● **What is needed**
Transcribe word for word only the span whose first line is the one with "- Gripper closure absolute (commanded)" and whose last line is the one with "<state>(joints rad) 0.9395"; both of those lines belong to it.

******

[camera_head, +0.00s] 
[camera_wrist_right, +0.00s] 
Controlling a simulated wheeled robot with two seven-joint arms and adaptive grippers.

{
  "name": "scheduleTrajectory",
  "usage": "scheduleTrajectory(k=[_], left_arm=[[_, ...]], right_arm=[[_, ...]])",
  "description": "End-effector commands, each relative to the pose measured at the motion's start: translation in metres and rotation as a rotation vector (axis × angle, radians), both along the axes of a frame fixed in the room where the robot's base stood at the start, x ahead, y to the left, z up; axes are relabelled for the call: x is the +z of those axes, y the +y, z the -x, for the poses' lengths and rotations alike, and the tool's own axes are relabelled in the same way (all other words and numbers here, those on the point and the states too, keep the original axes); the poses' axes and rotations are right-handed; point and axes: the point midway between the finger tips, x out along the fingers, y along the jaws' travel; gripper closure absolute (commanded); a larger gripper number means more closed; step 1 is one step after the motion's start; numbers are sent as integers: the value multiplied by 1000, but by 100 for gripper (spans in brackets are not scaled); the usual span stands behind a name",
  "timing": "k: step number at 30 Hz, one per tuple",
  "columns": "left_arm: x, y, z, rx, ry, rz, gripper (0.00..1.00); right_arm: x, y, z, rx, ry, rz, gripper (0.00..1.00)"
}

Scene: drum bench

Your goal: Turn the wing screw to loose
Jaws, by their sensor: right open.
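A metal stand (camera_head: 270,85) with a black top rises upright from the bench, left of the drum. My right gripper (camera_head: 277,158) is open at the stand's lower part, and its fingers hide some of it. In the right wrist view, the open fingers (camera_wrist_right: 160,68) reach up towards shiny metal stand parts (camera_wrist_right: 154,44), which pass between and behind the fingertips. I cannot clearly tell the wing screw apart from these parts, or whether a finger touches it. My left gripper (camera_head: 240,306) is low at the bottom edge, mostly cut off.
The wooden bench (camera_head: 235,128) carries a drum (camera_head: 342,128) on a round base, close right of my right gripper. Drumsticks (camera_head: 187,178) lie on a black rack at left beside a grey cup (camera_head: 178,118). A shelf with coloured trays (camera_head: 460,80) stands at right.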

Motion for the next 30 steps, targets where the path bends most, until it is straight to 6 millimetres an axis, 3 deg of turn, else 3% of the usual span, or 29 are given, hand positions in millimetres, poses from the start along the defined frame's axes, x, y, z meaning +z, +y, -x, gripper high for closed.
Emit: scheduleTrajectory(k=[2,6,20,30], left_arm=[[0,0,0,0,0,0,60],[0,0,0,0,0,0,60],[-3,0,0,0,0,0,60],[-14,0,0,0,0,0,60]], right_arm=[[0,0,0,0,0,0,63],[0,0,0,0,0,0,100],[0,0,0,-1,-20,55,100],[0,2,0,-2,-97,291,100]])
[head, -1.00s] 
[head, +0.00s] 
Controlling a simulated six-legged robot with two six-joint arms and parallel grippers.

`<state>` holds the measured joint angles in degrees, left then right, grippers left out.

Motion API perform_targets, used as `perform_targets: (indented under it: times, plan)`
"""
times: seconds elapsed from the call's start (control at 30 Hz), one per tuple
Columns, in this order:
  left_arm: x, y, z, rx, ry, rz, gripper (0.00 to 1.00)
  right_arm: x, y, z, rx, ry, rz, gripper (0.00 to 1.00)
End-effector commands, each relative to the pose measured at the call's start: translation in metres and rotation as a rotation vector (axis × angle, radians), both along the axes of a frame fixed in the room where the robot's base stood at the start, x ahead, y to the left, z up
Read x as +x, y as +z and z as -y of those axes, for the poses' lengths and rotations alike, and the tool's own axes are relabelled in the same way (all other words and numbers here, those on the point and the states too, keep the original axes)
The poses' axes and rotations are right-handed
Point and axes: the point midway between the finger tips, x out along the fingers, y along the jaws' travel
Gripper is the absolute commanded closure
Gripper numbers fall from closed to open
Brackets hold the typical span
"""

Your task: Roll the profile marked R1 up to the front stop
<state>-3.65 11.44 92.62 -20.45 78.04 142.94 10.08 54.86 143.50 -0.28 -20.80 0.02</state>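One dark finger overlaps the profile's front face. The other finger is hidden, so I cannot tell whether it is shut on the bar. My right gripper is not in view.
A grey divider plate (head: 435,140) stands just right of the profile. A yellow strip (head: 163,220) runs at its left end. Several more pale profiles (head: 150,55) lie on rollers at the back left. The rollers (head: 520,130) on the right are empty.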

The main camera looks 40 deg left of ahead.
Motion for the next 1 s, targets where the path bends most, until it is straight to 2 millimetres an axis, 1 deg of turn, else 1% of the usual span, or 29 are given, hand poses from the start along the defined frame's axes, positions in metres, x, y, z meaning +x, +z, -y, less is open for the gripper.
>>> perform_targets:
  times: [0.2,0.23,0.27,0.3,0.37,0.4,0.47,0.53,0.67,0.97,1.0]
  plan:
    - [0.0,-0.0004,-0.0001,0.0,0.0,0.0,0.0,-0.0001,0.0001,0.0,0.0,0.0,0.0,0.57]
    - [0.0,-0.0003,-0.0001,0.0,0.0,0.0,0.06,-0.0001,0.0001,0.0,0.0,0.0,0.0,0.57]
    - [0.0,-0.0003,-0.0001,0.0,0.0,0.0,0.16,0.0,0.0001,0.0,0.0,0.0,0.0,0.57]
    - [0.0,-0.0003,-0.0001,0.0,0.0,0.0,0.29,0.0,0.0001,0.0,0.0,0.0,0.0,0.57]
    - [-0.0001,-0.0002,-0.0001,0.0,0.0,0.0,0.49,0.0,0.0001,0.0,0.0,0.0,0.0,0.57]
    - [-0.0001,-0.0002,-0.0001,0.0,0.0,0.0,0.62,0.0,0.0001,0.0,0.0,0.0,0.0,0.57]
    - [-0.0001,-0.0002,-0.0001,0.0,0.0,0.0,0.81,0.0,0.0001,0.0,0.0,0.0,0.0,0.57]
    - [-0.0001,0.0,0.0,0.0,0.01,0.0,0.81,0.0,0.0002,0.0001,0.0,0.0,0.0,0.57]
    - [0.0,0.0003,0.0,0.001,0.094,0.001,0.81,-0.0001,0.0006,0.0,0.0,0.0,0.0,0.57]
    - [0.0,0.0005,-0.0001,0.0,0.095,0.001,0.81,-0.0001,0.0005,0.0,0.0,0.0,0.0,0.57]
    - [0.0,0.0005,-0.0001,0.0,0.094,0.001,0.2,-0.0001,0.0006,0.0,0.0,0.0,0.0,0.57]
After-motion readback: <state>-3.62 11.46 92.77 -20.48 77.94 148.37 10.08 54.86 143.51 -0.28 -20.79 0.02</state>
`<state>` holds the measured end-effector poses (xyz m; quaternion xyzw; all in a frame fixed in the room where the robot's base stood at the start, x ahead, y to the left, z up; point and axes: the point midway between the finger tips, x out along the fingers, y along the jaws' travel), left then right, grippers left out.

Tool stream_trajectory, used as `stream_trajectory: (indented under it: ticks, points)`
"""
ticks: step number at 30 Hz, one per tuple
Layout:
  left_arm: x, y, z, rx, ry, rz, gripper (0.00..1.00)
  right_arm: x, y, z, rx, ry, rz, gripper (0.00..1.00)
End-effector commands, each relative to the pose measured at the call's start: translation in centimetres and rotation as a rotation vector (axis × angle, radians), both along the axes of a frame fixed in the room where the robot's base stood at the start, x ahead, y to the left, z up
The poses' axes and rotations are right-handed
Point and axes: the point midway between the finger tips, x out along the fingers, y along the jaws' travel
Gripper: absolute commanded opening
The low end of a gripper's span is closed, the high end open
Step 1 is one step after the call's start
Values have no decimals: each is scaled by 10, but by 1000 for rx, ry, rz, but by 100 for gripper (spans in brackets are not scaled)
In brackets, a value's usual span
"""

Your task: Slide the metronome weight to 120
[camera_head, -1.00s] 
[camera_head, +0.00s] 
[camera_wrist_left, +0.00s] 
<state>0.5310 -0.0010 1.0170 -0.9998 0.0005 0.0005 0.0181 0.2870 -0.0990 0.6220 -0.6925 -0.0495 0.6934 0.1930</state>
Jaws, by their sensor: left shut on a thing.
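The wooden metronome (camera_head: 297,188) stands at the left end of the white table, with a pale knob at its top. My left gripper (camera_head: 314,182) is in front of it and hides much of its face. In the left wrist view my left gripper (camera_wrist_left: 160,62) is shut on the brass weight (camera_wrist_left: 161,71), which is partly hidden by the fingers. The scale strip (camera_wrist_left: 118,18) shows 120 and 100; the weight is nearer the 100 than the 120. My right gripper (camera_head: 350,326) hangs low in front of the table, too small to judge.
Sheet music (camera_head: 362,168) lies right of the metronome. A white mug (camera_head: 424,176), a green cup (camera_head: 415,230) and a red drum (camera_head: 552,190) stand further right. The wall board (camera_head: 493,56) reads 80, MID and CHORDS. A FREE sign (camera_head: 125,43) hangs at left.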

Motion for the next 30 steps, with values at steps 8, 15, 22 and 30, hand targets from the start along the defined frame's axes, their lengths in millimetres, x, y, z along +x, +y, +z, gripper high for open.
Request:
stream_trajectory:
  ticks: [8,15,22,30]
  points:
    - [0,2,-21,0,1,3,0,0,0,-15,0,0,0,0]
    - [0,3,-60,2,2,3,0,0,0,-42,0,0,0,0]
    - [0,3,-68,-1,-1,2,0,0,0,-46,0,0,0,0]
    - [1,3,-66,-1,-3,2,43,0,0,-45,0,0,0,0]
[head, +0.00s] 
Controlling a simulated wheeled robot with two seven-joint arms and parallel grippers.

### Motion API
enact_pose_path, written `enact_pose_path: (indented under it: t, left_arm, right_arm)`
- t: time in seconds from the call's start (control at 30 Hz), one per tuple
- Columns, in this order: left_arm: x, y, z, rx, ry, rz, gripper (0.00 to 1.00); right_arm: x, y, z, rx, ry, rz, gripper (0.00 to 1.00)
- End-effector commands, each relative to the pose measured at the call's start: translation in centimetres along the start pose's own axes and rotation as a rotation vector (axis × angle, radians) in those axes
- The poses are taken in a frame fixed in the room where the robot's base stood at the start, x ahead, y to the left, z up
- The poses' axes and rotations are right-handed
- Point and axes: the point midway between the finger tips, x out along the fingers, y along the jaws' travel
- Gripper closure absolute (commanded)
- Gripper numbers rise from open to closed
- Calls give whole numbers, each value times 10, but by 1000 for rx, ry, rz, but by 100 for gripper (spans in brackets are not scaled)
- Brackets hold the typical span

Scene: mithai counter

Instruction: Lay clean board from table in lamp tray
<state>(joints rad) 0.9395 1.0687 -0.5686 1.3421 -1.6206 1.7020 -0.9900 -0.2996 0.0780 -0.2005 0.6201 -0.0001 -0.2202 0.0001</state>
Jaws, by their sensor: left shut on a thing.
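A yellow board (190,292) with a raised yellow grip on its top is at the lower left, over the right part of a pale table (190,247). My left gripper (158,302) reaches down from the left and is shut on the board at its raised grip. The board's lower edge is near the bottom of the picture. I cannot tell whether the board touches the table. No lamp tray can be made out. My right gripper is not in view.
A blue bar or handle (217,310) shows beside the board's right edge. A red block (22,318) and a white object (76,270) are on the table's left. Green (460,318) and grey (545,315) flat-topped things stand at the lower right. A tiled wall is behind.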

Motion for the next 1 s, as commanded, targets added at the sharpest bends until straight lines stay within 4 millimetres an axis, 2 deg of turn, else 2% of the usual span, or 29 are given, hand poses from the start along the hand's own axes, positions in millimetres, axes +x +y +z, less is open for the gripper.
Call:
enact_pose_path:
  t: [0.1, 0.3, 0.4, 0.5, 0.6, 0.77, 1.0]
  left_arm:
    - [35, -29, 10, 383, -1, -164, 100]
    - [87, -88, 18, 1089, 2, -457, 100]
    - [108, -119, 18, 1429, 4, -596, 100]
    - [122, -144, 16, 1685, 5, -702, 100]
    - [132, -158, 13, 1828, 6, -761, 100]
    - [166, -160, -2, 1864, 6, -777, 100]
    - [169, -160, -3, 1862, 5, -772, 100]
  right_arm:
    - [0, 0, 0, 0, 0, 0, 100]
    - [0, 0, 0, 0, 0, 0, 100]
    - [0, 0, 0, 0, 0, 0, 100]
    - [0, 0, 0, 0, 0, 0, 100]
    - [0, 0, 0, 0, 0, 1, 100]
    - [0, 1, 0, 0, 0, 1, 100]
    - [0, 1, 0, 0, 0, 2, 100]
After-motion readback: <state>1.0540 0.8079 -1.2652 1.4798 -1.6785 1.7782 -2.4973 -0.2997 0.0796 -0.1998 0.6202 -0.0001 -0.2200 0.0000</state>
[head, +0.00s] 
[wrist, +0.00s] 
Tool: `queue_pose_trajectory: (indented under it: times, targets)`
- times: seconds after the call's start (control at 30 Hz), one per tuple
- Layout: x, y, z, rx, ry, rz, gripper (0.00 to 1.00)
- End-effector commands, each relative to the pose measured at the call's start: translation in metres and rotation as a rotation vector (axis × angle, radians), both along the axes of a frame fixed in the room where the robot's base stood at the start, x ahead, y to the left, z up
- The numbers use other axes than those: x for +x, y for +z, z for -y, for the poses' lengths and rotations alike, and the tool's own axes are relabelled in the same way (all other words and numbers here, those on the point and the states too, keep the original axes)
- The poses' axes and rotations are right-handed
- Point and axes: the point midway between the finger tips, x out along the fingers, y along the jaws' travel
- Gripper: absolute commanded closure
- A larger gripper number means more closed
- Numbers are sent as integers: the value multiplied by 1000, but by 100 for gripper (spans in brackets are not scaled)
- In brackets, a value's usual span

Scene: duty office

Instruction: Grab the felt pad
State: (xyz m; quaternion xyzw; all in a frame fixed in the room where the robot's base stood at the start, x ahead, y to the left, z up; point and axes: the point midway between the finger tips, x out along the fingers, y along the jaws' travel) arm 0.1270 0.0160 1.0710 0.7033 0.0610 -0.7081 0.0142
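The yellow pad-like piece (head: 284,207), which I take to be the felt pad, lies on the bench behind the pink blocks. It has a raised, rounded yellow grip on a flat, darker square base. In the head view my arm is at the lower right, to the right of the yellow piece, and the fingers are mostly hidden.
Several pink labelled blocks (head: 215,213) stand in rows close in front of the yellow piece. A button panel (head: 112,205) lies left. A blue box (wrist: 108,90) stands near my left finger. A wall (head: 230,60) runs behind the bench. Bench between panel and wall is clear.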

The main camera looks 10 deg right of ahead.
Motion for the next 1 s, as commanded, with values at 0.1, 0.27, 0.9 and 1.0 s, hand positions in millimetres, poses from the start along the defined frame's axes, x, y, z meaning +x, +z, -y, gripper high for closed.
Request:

******

● **Written response**
- Gripper closure absolute (commanded)
- Gripper numbers rise from open to closed
- Calls give whole numbers, each value times 10, but by 1000 for rx, ry, rz, but by 100 for gripper (spans in brackets are not scaled)
- Brackets hold the typical span

Scene: mithai counter

Instruction: Lay clean board from table in lamp tray
<state>(joints rad) 0.9395 1.0687 -0.5686 1.3421 -1.6206 1.7020 -0.9900 -0.2996 0.0780 -0.2005 0.6201 -0.0001 -0.2202 0.0001</state>

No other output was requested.